▼▼▼

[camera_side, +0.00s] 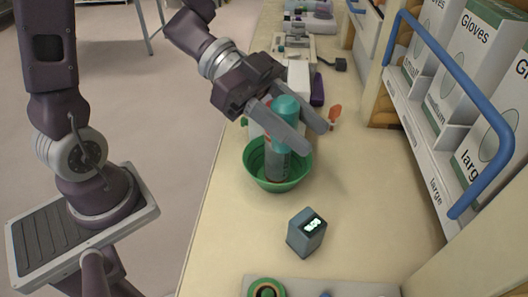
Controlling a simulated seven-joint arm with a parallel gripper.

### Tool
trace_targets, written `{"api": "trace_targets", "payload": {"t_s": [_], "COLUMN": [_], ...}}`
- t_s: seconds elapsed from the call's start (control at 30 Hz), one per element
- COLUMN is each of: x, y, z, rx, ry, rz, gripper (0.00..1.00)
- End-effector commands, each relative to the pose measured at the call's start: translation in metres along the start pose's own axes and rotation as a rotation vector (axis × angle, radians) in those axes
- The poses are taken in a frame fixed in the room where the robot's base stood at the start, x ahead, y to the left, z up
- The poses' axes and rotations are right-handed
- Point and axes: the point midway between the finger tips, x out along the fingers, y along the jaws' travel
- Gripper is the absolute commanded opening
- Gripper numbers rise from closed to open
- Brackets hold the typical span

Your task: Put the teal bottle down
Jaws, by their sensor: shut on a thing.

▲▲▲

■ Work instructions:
In the listing above, locate the line containing "- t_s: seconds" and the line containing "- End-effector commands, each", then transcribe both and every line between them verbatim.

■ Finished answer:
- t_s: seconds elapsed from the call's start (control at 30 Hz), one per element
- COLUMN is each of: x, y, z, rx, ry, rz, gripper (0.00..1.00)
- End-effector commands, each relative to the pose measured at the call's start: translation in metres along the start pose's own axes and rotation as a rotation vector (axis × angle, radians) in those axes

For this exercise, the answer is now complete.